My brother the priest
03.03.2010
My youngest brother, Patrick, has been a Columban priest for 31years and, because of that, our experience and understanding of Church is more meaningful. 
As a Columban priest, called to mission, Patrick brings the universal Church in all its variety into our everyday family life. We are connected to a Christian mission that reaches out to the most marginalised people on the planet.
For much of his 27 years with the Columbans, Patrick has lived and worked in Lahore, Pakistan. Because of his life there, we have been brought close to the interface of Christianity and Islam.
We have an understanding that difference is not to be feared, but rather to be celebrated and recognised as a gift that enriches us and broadens our understanding of the world in which we live.
Even though Patrick and the rest of the family have been separated by distance during his time in Pakistan, the bonds of love between a priest and his family are close and intimate. For my mother and father, it was a great source of pride and joy that one of their sons was called to the priesthood. They recognised that his call to priesthood was a gift from God, not only to Patrick, but also to them and to all of us as a family.
This richness has been most apparent at many of the important milestones in our family life. Many times Patrick has administered the sacraments to our children, baptising, confirming, and giving them the Eucharist for the first time. The funerals of our mother and father had a unique richness and depth for us all as Patrick celebrated, with his brother priests, their requiem Masses.
The call to priesthood is not a call to disengage from the world and live in isolation but rather a call to engage in a different way. In the same way that marriage is a vocation of relationship, so is the priestly life.
Marriage is a call to relationship of man and woman.

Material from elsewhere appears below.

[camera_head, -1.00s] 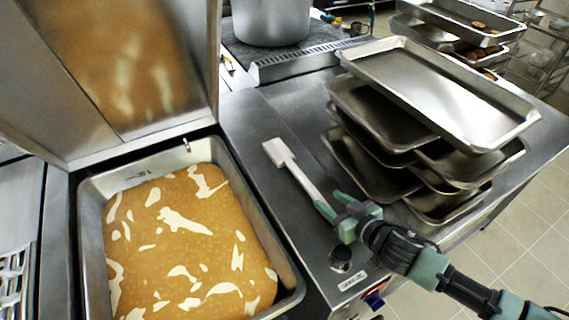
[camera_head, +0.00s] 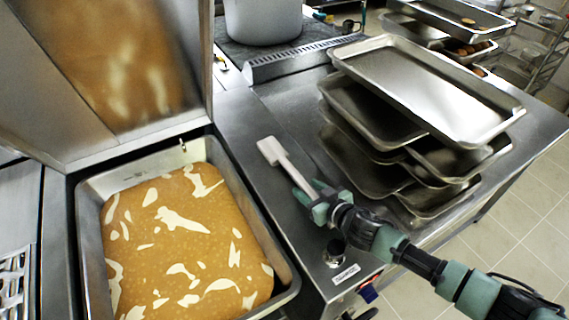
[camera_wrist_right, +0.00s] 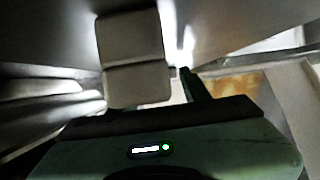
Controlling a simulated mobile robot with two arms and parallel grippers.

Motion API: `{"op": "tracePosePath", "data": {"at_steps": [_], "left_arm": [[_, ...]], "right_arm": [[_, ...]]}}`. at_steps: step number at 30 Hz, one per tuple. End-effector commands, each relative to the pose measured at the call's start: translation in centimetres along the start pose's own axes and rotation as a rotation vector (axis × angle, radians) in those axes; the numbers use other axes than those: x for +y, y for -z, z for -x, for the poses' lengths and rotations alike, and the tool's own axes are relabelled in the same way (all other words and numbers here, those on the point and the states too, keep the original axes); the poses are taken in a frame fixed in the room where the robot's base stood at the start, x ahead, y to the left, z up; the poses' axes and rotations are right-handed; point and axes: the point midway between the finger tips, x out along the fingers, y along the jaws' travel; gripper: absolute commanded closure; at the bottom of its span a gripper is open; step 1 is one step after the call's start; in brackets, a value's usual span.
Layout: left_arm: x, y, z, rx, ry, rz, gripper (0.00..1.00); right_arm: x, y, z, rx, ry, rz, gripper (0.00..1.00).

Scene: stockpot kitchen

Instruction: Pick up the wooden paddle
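The wooden paddle (camera_head: 272,151) is pale, with a flat square head and a thin handle. It lies on the steel counter between the filled pan and the stacked trays, handle toward the front right. My right gripper (camera_head: 312,191) is at the handle's lower part, its green fingers apart with the handle between them. The handle's end is hidden by the gripper. In the right wrist view the pale paddle (camera_wrist_right: 135,82) looms large, left of one green finger (camera_wrist_right: 190,84); the other finger is hidden. My left gripper is not in view.
A deep pan (camera_head: 88,222) of orange-brown, white-flecked food is at the left, under a raised steel lid (camera_head: 120,70). Stacked metal trays (camera_head: 425,85) stand right of the paddle. A pot (camera_head: 262,20) is behind. A black knob (camera_head: 334,252) sits by the counter's front edge.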

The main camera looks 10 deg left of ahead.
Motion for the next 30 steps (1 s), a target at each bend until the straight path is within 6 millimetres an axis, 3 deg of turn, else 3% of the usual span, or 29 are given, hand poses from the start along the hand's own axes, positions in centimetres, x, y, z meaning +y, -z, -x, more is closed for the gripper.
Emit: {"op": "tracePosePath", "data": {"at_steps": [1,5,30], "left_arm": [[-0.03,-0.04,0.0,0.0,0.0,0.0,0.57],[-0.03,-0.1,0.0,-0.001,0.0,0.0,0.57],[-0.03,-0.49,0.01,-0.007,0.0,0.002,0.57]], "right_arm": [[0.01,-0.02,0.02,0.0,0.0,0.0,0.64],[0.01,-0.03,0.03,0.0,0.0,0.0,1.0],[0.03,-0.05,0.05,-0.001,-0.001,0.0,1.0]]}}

It is an exclusive relationship. Priesthood is a call to relationship between the priest and the community whom he is called to serve. It is an inclusive relationship, an intimate relationship between priest and his community, his parish or his family.
Our family life is enriched in many ways because one of us has answered the call to priesthood. Our children have a special relationship with Patrick, a unique uncle who bridges a generation gap.
I am confident we give back to him a family in which he belongs, a place that has always been home, a “little Church” that sustains him and is in turn, enriched by his priestly ministry to us and to our world.
Fr Patrick McInerney’s doctoral thesis ‘Modelling the Method: A Lonergan Approach to Christian Responsibility in Inter-religious Relations’ was approved recently by Australian Catholic University. He graduated on September 29, 2009.